[BEGIN Dataset extract]

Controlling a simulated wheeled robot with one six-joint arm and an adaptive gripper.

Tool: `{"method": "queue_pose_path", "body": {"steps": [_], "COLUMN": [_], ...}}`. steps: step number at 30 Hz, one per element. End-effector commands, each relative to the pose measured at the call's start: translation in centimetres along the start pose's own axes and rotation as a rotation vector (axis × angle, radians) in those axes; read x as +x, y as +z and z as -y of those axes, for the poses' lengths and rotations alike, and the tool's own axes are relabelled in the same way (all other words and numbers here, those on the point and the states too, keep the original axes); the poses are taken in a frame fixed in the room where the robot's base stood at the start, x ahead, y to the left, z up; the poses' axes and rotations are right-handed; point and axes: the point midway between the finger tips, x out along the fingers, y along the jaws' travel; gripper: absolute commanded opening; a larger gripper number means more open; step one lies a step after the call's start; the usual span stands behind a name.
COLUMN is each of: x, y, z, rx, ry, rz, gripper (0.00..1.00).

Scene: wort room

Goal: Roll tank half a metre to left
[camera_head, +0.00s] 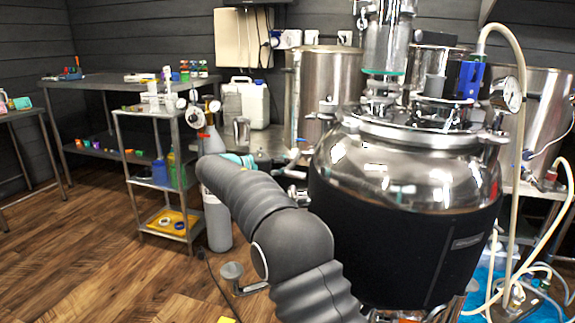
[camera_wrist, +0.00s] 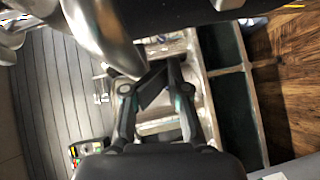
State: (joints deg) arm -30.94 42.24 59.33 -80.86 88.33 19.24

[END Dataset extract]

What you have to do — Return the material word for word. Pictures are not part of the copy.

Written solution —
Controlling a simulated wheeled robot with one six-joint arm and an adaptive gripper.

Tool: `{"method": "queue_pose_path", "body": {"steps": [_], "COLUMN": [_], ...}}`. steps: step number at 30 Hz, one per element. End-effector commands, each relative to the pose measured at the call's start: translation in centimetres along the start pose's own axes and rotation as a rotation vector (axis × angle, radians) in those axes; read x as +x, y as +z and z as -y of those axes, for the poses' lengths and rotations alike, and the tool's own axes are relabelled in the same way (all other words and numbers here, those on the point and the states too, keep the original axes); the poses are taken in a frame fixed in the room where the robot's base stood at the start, x ahead, y to the left, z up; the poses' axes and rotations are right-handed; point and axes: the point midway between the finger tips, x out along the fingers, y along the jaws' travel; gripper: absolute commanded opening; a larger gripper number means more open; step one lies a step after the call's start; the usual span stands behind a name.
COLUMN is each of: x, y, z, rx, ry, rz, gripper (0.00..1.00).

Scene: wort room

Goal: Roll tank half a metre to left
[camera_head, +0.00s] 
[camera_wrist, +0.00s] 
State: (joints deg) arm -30.94 42.24 59.33 -80.86 88.33 19.24

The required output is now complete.